The application deadline for most MBA programs commencing next fall is still a few months away, but business schools are already seeing a spike in interest and expect 2009 to be a record-setting year.
That means there also should be more applications from people who have already been in the work force for a few years and see a part-time or even full-time academic effort as an investment toward potential career advancement. The applicant pool always includes some of those, but with the economy reeling and more people out of work or in career transition, there may be more of them than ever, according to college admissions and career-center professionals.
“Certainly if someone in [finance] has been thinking about going for an MBA, this would be a great time to act on that impulse,” says Lynne Sarikas, director of the MBA Career Center at Northeastern College of Business Administration. “I don’t know any better than the next person what the job market will be in the next two years, but more education expands your qualifications.”
Agrees Joseph Baczko, dean of Pace University’s Lubin School of Business, “In the best of times people don’t have the time [to get an MBA]. Today there is an incredible opportunity to sharpen your skills and differentiate yourself in any market.”
Increases in business-school admissions have historically followed economic downturns. The current one began well before this fall’s extreme crisis, and so did the increased interest in MBAs. According to a study by the Graduate Management Admission Council, 77 percent of full-time MBA programs said their applicant pool grew 2008. And, the study notes, the number of applications for 2009 is expected to be the highest ever.
At Pace, in New York City, which offers a relatively unusual Spring MBA program, applications for the session are up 18 percent from a year ago, Baczko says. For next Fall’s program at Northeastern, Sarikas says most people haven’t completed their applications yet, but she’s getting far more than the normal number of calls from prospective students.
That means competition for admission will be tougher than ever. Some years of work experience may provide an advantage, but with a larger crop of talent to choose from, a smaller percentage of applicants will get in. At Northwestern University’s Kellog School of Management, for example, assistant dean Roxanne Hori says that while there was a 20 percent increase in applicants for its Fall 2008 program, the number of people admitted stayed the same.
To be competitive, applicants from the work force should not let their credentials make them complacent about having a well-crafted résumé. “It needs to look professional and be flawless,” says Sarikas, who sits on the admissions committee at Northeastern and reviews every résumé that comes in.
In both their résumé and personal essay, applicants should play up their work experience, especially any management experience or exposure to research, according to Scott Shrum, director of admission consulting research for Veritas Prep, a GMAT-preparation and MBA-admissions consulting firm.

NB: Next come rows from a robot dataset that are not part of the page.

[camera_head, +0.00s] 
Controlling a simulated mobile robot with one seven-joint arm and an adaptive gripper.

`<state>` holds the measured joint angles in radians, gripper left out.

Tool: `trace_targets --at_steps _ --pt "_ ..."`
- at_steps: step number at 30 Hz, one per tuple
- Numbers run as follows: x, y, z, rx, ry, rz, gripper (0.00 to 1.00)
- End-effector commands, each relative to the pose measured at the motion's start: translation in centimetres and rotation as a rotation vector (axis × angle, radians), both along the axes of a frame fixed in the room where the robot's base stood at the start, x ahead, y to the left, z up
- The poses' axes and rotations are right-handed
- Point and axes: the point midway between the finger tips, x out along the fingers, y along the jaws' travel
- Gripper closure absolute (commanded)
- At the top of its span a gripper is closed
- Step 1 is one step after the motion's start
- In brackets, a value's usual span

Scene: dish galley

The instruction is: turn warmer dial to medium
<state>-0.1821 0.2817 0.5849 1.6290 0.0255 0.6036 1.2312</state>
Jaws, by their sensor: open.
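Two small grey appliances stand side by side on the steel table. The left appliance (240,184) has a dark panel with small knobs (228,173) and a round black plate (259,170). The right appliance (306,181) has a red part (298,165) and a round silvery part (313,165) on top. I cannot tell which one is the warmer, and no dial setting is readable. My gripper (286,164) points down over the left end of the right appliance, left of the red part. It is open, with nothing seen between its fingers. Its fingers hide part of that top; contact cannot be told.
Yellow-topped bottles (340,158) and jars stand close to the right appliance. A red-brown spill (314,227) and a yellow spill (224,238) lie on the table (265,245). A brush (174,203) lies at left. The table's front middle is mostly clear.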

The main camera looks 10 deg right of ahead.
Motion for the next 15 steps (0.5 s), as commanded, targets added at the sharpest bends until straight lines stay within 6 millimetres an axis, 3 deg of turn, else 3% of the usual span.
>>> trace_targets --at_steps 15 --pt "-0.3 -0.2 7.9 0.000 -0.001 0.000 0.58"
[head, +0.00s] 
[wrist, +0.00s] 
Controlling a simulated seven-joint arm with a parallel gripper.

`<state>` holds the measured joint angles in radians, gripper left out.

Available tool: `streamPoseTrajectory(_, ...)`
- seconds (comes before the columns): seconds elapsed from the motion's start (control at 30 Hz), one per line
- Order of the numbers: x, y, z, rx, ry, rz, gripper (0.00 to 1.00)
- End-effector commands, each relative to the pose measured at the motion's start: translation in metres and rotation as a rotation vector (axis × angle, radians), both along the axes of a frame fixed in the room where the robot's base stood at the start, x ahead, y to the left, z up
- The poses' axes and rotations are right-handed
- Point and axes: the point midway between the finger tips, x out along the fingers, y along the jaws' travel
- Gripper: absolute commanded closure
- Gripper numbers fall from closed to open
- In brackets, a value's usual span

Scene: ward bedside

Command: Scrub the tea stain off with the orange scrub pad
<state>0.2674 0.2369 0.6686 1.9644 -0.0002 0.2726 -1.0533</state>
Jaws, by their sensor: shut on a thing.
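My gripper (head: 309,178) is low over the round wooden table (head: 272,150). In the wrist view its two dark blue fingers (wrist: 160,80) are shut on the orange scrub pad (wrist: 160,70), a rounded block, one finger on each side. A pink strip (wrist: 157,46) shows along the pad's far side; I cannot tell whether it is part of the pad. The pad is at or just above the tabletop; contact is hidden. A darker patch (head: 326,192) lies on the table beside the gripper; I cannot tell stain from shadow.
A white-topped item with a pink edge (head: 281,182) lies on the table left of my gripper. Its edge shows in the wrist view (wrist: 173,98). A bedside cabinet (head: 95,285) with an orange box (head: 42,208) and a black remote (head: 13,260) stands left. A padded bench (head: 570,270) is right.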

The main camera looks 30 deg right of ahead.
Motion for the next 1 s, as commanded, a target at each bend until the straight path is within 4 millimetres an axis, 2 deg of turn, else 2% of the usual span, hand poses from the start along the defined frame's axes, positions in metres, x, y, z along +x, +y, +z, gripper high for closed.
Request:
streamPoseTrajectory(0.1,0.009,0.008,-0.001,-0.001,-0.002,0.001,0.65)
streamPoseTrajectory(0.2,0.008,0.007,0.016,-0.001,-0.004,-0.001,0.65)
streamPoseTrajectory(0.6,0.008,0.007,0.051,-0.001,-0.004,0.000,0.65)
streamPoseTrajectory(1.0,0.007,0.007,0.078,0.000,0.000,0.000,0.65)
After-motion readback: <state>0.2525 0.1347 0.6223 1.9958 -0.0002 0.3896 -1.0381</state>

In the essay, applicants should articulate the value they put on an MBA, but they should also admit what skills they lack and how those gaps are limiting their career development. “They want someone with limitless potential but who is also raw in some areas,” Shrum says. “They want you say that you’re open to being transformed, and you want a program that will help you open your eyes to what you don’t know.”
Sarikas says applicants should explain how their work experience will give them an advantage as a student. They should be armed with a personal development plan, “a heightened sense of self awareness and knowledge of what they’re good at and what they need to work on.”
Letters of recommendation are also important. It’s vital to tailor each letter to the specific MBA program, says Shrum. Many applicants automatically seek references from very well-known or high-ranking people in their departments, like the CFO. “Then what you get is a boilerplate response with very little information about you, and schools see right through that,” says Shrum. “An admissions person would always prefer to hear from your direct manager with specific examples.”
Shrum also recommends coaching letter-writers by giving them a list of examples of when you’ve excelled or overcome specific challenges. “Even though your recommenders may think highly of you,” he says, “they may not know how to write a good letter of recommendation. There’s no harm in helping or coaching them through it.”